Les berges du Lez sont de moins en moins souillées car Sentinelles de Rivières a réussi à les débarrasser des déchets les plus anciens. « On voit la différence. Mais malheureusement, bien que les plus jeunes soient très sensibilisés dans les écoles et comprennent les enjeux, d’autres vont continuer à jeter par terre. Même quand il y a une poubelle à proximité. Cela perdurera tant qu’ils ne seront pas pleinement conscients de ce que cela entraîne de négatif pour la planète et leur santé ».

On trouve de tout au fond de l’eau, réceptacle des déchets que l’on veut cacher. © SDR

Bonus

# C’est quoi un budget participatif ? Il s’agit dun dispositif grâce auquel des citoyens peuvent décider de l’affectation d’une partie du budget de leur collectivité territoriale. Cette dernière alloue alors une enveloppe budgétaire à des projets citoyens en lien avec l’économie solidaire et sociale, l’environnement, l’éducation, l’inclusion, la paix… Les lauréats sont sélectionnés via les votes des habitants du territoire concerné.

Cette initiative a vu le jour en 1988 à Porto Alegre au Brésil puis s’est diffusée un peu partout dans le monde. En France, la formule a pris dans les années 2000, en grande partie dans les villes où siégeait le Parti communiste. En 2024, les Budgets participatifs représentent un montant total de 184 millions d’euros d’investissement décidés par les citoyens.

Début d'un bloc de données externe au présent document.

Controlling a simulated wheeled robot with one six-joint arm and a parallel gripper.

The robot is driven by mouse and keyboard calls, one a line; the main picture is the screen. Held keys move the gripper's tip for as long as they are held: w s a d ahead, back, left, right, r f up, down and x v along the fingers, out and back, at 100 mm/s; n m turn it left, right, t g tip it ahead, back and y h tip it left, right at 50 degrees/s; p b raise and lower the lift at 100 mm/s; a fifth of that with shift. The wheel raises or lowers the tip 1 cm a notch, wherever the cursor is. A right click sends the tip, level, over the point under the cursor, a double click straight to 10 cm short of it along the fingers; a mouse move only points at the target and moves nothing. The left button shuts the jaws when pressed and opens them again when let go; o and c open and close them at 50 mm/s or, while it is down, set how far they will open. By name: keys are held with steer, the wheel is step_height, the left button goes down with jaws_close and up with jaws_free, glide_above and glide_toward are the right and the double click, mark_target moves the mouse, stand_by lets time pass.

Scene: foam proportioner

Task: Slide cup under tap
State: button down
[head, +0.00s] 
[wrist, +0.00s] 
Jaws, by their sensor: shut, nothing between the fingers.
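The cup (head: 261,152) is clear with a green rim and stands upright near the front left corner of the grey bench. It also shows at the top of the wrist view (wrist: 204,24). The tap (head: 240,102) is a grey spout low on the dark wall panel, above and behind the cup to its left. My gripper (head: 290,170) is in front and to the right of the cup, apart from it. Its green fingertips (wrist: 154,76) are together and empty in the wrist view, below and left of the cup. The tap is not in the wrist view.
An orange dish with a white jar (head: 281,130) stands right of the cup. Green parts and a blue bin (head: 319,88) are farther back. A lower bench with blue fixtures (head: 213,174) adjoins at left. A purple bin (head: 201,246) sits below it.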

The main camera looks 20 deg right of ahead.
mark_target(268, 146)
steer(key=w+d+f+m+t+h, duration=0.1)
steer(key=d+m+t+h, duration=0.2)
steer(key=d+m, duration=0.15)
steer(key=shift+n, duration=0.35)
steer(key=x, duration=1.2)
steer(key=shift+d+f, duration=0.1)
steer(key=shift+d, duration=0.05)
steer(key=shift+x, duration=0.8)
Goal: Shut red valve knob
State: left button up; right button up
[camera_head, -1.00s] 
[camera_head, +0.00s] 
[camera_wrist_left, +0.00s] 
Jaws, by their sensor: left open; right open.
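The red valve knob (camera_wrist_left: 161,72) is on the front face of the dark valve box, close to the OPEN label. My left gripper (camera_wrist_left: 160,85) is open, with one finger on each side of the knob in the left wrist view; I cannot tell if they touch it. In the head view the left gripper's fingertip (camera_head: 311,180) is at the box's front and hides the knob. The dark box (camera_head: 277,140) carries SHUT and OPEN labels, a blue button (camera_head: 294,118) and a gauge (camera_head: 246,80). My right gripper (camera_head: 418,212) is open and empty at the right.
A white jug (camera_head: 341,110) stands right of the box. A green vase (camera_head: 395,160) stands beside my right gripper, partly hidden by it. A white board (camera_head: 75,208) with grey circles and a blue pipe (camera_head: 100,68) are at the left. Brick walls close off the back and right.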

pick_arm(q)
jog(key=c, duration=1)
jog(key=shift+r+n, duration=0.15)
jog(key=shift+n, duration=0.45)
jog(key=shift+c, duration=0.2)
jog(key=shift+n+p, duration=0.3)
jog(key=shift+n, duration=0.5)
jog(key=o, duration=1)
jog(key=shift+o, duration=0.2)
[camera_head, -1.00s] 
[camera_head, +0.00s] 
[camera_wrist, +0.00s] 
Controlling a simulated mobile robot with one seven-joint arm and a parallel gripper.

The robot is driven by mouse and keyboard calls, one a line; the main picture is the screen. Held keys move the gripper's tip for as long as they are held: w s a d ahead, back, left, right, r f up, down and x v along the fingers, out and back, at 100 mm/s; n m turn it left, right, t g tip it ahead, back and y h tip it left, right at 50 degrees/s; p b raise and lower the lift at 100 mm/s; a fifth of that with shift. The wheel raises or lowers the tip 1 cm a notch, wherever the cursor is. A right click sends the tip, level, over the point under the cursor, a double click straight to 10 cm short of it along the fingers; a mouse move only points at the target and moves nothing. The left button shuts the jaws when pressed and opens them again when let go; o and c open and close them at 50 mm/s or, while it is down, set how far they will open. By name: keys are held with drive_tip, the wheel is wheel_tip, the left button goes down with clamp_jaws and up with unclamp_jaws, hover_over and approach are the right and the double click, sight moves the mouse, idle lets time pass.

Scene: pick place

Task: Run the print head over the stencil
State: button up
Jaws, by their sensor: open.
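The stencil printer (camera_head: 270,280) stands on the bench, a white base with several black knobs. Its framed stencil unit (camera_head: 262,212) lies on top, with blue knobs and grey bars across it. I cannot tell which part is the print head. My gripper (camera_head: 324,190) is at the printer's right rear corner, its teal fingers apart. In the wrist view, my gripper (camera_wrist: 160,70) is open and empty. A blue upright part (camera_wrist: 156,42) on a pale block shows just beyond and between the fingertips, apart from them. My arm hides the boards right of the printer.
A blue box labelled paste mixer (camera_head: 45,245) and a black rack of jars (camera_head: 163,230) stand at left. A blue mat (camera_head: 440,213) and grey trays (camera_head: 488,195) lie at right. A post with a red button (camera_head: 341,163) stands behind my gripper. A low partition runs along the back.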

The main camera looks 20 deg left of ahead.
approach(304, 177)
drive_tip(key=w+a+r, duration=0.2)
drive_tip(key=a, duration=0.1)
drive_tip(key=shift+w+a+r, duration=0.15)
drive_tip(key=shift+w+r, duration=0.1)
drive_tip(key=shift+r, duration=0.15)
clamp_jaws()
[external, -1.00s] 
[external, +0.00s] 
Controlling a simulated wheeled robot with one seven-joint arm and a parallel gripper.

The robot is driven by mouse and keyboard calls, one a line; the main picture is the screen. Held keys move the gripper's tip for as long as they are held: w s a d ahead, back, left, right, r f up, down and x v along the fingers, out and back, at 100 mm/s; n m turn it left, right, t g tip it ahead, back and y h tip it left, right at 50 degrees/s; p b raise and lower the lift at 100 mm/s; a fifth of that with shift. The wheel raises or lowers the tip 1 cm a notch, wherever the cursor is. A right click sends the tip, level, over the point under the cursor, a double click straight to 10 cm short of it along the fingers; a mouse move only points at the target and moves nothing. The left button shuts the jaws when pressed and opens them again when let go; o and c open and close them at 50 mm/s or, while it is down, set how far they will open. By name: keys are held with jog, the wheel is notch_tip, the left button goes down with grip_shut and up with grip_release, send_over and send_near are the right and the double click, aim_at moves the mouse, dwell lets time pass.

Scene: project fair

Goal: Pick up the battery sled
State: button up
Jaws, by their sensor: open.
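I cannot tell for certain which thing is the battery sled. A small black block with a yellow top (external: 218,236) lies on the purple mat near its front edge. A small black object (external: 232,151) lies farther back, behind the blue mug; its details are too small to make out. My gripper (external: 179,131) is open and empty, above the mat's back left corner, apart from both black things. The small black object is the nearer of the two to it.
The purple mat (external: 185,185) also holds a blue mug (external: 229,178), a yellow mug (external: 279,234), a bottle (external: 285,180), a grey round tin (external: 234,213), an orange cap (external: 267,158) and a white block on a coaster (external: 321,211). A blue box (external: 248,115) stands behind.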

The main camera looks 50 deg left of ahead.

Selon une étude de la Fondation Jean-Jaurès, la Région Île-de-France représente près de la moitié du montant débloqué à l’échelle nationale (90,44 millions d’euros). Puis suivent les Régions Auvergne-Rhône-Alpes et Occitanie (19,13 et 14,95 M€). L’Occitanie a lancé le processus des Budgets participatifs en 2019. Il a permis d’accompagner 300 projets dont celui de Sentinelles de Rivières. Tous les habitants, âgés de 15 ans et plus, peuvent voter pour sélectionner les projets qu’ils préfèrent.